Canada Coal holds 75 licences comprising 2.4 million acres on Ellesmere Island and Axel Heiberg Island in Canada’s far-north territory of Nunavut.
The company’s flagship Fosheim project resides about 22 miles from the remote Eureka weather station and only about 500 miles from the Arctic Circle.
A historical inferred resource of the 100 coal seams on the Fosheim Peninsula was calculated in the order of 21.9 billion tonnes of coal in 1981.
Inferred coal resources for the area within 200m of the surface have been estimated at 21Bt, not NI 43-101 compliant.
Canada Coal president and chief executive Braam Jonker said the company was excited to begin operations at Fosheim now that all the permits were in place.
“We are very pleased with the cooperation and support that we have received to date from both the regulatory authorities and the community,” he said.
“We believe that the company has the potential to add meaningful economic value to the territory of Nunavut and the community at large whilst also creating significant shareholder value.”
With concern for the environmental ramifications of mine development, Nunavut newspaper Nunatsiaq News probed Jonker on exploration of the sensitive Axel Heiberg Island which hosts a prehistoric fossil forest.
“The fossil forest area, we will never touch that,” Jonker told Nunatsiaq.

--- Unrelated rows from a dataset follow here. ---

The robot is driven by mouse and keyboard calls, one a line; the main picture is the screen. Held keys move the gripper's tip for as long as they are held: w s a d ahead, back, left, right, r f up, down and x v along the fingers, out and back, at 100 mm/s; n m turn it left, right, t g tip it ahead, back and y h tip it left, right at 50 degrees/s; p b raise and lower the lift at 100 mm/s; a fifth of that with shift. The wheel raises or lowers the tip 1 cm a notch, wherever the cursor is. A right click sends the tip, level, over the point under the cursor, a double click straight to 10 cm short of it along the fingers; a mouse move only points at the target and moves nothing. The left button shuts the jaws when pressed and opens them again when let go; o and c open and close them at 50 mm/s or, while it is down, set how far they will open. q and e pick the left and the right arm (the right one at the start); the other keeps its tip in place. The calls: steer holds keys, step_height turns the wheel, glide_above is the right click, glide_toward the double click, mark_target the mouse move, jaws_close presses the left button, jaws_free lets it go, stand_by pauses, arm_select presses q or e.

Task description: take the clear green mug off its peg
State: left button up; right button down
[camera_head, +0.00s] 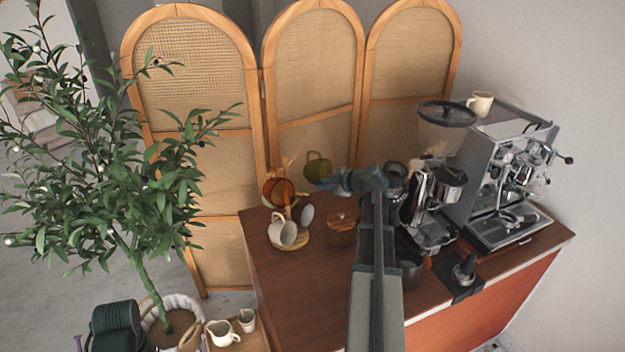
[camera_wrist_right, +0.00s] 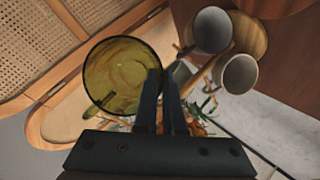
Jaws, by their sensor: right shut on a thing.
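The clear green mug (camera_head: 318,168) is beside the top of the wooden mug tree (camera_head: 304,240), on its right in the head view. In the right wrist view the mug (camera_wrist_right: 112,82) shows its round open mouth, left of the fingers. My right gripper (camera_head: 329,183) reaches in over the cart and is shut on the mug at its side. Its fingers (camera_wrist_right: 161,85) are close together, and the gripped part is mostly hidden. I cannot tell whether a peg still passes through the handle. My left gripper is not in view.
An amber mug (camera_head: 280,191) and pale mugs (camera_head: 284,233) hang on the tree. A brown lidded jar (camera_head: 342,229) stands beside it. The grinder (camera_head: 438,190) and espresso machine (camera_head: 507,165) are at right. An arched folding screen (camera_head: 315,85) stands behind; the cart's front left is clear.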

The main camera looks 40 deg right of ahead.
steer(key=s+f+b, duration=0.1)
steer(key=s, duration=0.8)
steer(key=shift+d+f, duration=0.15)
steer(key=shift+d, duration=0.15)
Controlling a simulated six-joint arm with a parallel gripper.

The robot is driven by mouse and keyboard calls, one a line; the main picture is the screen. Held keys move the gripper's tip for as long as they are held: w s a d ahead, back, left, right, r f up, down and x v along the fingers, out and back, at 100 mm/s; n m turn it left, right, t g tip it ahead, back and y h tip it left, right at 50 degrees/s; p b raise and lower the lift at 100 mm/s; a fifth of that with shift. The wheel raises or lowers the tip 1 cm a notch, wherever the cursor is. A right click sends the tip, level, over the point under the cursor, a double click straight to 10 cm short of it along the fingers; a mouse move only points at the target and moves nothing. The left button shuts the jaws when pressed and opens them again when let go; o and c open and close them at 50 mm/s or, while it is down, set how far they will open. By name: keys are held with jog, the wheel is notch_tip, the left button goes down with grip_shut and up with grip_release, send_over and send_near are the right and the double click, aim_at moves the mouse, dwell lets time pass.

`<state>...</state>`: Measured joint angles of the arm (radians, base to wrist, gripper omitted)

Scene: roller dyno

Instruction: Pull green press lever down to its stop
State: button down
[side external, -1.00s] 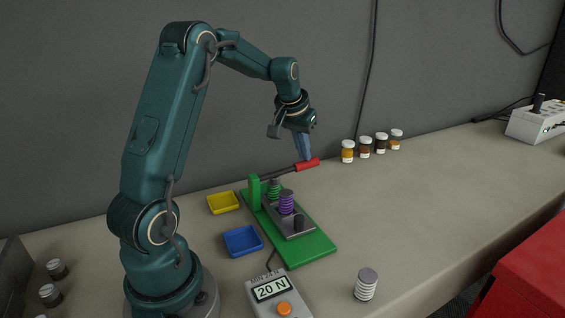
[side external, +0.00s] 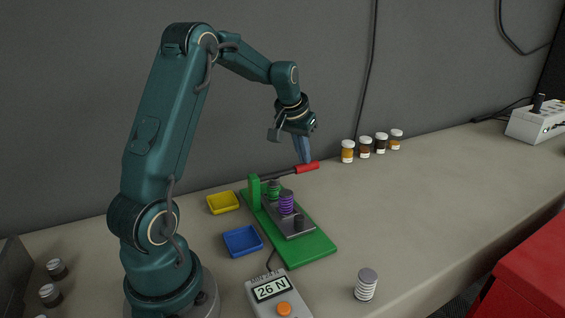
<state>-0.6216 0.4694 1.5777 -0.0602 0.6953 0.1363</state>
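The green press (side external: 318,249) stands on the bench, with a green post (side external: 254,190) at its back left. Its dark lever (side external: 277,175) runs from the post to a red handle (side external: 307,168) and tilts slightly up to the right. My gripper (side external: 304,160) points down with its blue fingertips at the red handle. The fingers look close together; whether they grip the handle or only press on its top is too small to tell. A purple spring (side external: 286,202) and a green spring (side external: 274,188) stand on the press's grey plate, below the lever.
A grey meter (side external: 273,290) reads 26 N. A yellow tray (side external: 223,203) and a blue tray (side external: 243,241) lie left of the press. Several jars (side external: 365,147) stand behind.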

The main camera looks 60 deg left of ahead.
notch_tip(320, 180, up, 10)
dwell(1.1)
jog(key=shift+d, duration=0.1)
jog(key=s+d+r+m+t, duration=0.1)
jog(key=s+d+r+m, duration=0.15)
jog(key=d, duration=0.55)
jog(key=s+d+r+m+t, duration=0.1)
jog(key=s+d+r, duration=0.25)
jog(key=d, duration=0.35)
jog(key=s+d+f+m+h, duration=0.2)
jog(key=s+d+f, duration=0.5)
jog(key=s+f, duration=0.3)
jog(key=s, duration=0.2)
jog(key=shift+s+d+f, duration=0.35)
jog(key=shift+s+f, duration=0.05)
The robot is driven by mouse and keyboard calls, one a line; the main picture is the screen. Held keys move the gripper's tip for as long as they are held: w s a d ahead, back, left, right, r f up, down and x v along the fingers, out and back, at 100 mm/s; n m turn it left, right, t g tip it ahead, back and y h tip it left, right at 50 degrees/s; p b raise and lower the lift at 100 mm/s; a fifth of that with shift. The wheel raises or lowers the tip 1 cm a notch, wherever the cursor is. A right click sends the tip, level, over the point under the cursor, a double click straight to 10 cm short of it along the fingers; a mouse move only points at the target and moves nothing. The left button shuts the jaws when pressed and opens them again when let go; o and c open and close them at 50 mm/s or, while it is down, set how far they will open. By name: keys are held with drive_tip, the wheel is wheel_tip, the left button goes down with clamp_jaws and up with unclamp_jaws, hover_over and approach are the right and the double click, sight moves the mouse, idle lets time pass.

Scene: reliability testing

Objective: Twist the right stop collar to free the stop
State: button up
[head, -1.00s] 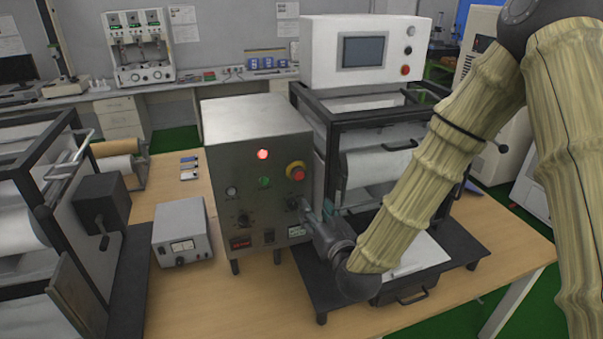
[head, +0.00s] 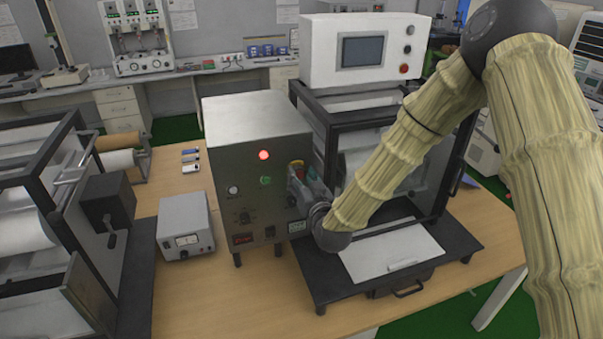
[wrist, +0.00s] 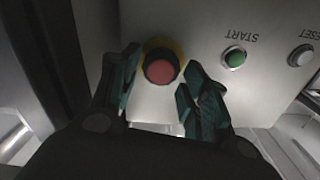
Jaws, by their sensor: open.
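The red stop button (wrist: 160,70) with its yellow collar (wrist: 166,46) is on the grey control box front, in the middle of the wrist view. In the head view, only a little of the yellow collar (head: 296,164) shows above my gripper (head: 303,183). In the wrist view, my gripper (wrist: 161,58) is open, with one dark green finger left of the button and the other to its right. The fingers straddle the button from the front. I cannot tell whether either touches the collar.
The control box (head: 255,120) has a lit red lamp (head: 263,155) and a green START button (wrist: 234,58) beside the stop. A small grey meter box (head: 185,228) is left. Bare wooden table (head: 245,295) lies in front.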

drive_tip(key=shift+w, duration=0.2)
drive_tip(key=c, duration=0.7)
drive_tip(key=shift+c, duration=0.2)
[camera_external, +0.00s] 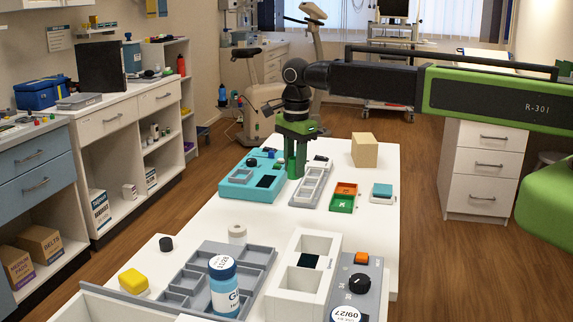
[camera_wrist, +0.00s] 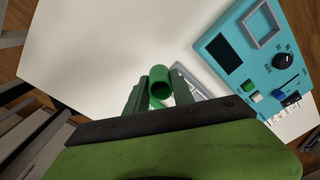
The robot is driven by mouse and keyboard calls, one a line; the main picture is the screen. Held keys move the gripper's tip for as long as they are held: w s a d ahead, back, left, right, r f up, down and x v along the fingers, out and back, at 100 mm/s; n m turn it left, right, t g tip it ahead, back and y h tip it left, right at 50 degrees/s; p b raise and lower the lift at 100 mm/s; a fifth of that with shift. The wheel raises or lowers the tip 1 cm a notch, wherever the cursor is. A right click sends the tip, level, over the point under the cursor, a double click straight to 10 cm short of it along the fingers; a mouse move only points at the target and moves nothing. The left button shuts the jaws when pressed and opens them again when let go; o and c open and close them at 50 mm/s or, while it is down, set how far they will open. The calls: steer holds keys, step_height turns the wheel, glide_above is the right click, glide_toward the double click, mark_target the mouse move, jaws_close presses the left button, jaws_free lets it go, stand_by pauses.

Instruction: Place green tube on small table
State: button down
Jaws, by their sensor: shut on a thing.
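In the external view my gripper (camera_external: 294,160) points straight down over the far part of a long white table (camera_external: 372,228), between a teal device and a grey tray. The tube is hard to tell from the green fingers there. The white tabletop also shows below the tube in the wrist view (camera_wrist: 90,50). I cannot tell whether the tube touches a surface.
Close to my gripper are the teal device (camera_external: 238,178), the grey tray (camera_external: 311,186), orange and green boxes (camera_external: 343,196) and a tan block (camera_external: 365,150). Nearer stand a grey divided tray (camera_external: 178,283) with a blue bottle (camera_external: 223,290) and a white holder (camera_external: 322,246). The mid-table is clear.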

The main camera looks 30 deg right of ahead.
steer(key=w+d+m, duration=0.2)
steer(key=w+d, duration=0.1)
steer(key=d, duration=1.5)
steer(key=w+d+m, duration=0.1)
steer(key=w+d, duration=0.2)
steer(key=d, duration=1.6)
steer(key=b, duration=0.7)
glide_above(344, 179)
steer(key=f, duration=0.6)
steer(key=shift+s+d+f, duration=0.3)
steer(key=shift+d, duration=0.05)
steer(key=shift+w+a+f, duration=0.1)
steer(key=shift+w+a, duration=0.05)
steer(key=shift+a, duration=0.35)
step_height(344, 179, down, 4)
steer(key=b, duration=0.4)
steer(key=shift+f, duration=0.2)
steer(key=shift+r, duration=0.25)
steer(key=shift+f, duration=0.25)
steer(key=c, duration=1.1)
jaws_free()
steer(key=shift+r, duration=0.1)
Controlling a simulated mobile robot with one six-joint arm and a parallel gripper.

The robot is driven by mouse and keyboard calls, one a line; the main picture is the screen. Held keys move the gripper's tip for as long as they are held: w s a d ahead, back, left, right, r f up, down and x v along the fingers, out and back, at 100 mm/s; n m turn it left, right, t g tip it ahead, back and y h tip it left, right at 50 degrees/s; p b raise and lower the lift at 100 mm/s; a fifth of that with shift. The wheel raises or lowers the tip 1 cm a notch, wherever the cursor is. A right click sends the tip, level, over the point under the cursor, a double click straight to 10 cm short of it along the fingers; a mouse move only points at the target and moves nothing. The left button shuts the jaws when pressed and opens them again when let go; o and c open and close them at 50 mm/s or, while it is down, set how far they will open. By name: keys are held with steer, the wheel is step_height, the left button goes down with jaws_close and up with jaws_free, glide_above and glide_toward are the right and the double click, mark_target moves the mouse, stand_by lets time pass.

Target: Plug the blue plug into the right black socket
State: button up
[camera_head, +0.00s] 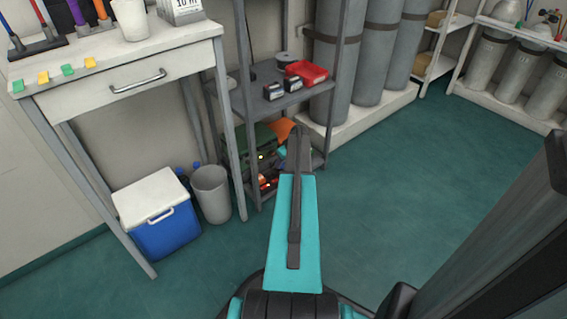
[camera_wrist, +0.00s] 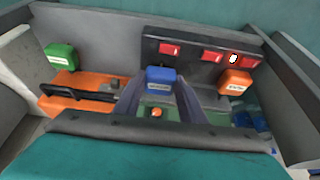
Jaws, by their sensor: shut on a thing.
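The blue plug (camera_wrist: 160,79), a small block with a pale label, is at the middle of the wrist view, between the fingertips of my gripper (camera_wrist: 158,88). My gripper is shut on it. Behind it stands a dark panel (camera_wrist: 195,70) with red tags along its top. An orange block (camera_wrist: 236,82) with a label is at the panel's right part, and a green block (camera_wrist: 60,55) is to the left. I cannot make out the black sockets, nor whether the plug touches the panel. In the head view my arm hides the gripper and plug.
Grey walls enclose the space in the wrist view; an orange case (camera_wrist: 78,82) with a dark handle lies at the left. The head view shows a grey shelf rack (camera_head: 246,105), a blue cooler (camera_head: 166,236), a bin (camera_head: 211,195), tall cylinders (camera_head: 341,60) and clear floor at right.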

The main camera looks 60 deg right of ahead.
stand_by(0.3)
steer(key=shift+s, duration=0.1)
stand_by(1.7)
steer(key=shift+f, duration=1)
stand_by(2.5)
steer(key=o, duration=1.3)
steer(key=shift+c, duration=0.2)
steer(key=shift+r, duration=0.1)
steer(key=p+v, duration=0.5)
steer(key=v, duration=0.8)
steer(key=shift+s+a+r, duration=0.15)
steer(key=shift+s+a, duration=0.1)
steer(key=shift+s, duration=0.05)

“I’m a big supporter of responsible mining, doing it in such a way that impact on the environment is minimized.”
Jonker said even if only a fraction of Fosheim’s deposits were accessed, it could mean between 250 million tons and 500Mt of recoverable metallurgical coal.
“If I wasn’t confident about it, I wouldn’t be doing it – but it is exploration,” Jonker was quoted as saying about the High Arctic program.
“Sometimes it gives you a diamond and sometimes it gives you nothing.”